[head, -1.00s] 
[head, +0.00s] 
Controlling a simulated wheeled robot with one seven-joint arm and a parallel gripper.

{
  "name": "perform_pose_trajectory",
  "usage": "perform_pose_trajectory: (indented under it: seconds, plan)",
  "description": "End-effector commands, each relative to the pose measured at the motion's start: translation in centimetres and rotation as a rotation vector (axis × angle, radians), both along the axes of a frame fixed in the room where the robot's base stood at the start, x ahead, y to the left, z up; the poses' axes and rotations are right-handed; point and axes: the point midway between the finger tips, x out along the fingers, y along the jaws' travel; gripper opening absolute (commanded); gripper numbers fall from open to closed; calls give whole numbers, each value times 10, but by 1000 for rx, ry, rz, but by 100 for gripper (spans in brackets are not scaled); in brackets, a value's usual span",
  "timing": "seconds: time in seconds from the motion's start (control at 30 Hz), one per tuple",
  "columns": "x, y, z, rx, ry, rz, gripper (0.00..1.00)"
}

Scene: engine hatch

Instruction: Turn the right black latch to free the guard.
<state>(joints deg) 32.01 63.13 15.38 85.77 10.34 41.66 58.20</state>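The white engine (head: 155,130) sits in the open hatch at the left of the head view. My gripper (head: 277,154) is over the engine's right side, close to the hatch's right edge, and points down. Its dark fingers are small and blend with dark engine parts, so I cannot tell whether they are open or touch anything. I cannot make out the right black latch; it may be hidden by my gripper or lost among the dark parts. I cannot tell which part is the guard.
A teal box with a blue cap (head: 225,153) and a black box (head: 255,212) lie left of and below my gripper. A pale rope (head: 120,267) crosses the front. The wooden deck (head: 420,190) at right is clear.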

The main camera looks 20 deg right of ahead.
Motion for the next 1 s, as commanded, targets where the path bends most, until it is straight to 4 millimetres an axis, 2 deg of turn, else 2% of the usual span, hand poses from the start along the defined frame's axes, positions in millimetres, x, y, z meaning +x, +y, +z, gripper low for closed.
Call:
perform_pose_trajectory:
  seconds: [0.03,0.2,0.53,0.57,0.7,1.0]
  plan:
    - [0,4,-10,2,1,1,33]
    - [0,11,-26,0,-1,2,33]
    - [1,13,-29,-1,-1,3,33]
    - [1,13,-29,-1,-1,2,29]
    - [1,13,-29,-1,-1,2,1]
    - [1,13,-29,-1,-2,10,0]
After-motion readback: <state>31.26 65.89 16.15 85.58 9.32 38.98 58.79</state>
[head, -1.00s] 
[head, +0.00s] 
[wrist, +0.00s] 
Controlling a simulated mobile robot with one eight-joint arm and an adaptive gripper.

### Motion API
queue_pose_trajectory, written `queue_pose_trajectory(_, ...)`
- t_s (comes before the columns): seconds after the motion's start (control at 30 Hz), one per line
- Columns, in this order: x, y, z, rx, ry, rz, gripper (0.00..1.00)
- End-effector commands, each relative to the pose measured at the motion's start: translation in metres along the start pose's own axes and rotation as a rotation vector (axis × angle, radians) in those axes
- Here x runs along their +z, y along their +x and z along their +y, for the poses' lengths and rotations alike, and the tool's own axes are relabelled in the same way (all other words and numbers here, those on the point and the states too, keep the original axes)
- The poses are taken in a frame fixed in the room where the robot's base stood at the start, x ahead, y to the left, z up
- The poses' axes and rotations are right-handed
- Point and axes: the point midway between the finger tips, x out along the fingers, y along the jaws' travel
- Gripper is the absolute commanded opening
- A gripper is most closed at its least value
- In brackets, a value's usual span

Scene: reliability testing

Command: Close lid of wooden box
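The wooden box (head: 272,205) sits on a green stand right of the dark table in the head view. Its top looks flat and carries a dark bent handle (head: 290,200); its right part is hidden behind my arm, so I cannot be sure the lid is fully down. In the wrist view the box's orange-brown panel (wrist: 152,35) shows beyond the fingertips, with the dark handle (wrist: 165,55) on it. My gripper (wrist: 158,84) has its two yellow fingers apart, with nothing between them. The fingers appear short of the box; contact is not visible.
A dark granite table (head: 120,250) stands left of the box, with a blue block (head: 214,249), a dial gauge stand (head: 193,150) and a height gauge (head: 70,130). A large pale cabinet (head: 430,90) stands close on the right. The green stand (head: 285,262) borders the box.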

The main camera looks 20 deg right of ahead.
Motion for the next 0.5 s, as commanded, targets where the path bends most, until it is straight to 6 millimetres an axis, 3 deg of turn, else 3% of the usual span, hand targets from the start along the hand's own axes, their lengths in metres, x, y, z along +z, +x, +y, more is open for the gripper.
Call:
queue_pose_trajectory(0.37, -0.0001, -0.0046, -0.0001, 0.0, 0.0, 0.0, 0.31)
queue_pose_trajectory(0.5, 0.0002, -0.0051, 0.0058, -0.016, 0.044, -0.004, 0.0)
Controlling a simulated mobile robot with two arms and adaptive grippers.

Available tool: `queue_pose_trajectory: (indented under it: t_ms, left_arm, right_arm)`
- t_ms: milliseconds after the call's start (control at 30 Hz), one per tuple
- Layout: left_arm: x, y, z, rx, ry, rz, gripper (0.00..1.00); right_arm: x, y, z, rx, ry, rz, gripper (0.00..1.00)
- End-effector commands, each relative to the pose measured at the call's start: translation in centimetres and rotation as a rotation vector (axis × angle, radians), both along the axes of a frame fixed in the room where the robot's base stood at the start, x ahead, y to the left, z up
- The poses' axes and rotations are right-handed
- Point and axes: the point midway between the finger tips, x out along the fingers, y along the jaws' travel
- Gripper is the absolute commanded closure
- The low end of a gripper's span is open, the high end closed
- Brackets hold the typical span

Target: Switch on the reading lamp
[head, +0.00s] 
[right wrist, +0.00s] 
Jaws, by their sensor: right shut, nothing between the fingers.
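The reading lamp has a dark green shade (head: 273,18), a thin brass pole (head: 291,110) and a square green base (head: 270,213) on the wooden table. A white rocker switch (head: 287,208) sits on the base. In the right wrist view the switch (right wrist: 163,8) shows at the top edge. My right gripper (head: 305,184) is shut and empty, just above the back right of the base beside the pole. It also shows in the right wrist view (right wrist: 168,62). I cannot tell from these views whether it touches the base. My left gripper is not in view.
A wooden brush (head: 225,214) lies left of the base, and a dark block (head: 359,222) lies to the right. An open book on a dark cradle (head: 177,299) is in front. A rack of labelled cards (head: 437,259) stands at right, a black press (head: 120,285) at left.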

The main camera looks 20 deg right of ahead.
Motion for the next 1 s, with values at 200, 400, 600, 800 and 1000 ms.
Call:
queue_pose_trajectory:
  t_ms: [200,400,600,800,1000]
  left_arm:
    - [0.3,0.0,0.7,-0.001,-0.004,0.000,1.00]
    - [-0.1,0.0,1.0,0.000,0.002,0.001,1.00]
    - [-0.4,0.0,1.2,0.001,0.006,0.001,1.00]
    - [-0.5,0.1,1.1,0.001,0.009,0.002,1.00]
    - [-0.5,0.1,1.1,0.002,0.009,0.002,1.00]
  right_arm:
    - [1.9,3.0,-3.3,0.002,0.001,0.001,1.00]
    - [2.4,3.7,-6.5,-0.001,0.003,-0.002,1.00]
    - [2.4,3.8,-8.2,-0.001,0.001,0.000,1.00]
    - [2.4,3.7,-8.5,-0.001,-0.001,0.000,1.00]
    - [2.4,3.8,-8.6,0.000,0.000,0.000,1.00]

• • •

Goal :: Copy out each line that contains the word "simulated".

Result of the task ::
Controlling a simulated wheeled robot with one seven-joint arm and a parallel gripper.
Controlling a simulated mobile robot with one eight-joint arm and an adaptive gripper.
Controlling a simulated mobile robot with two arms and adaptive grippers.

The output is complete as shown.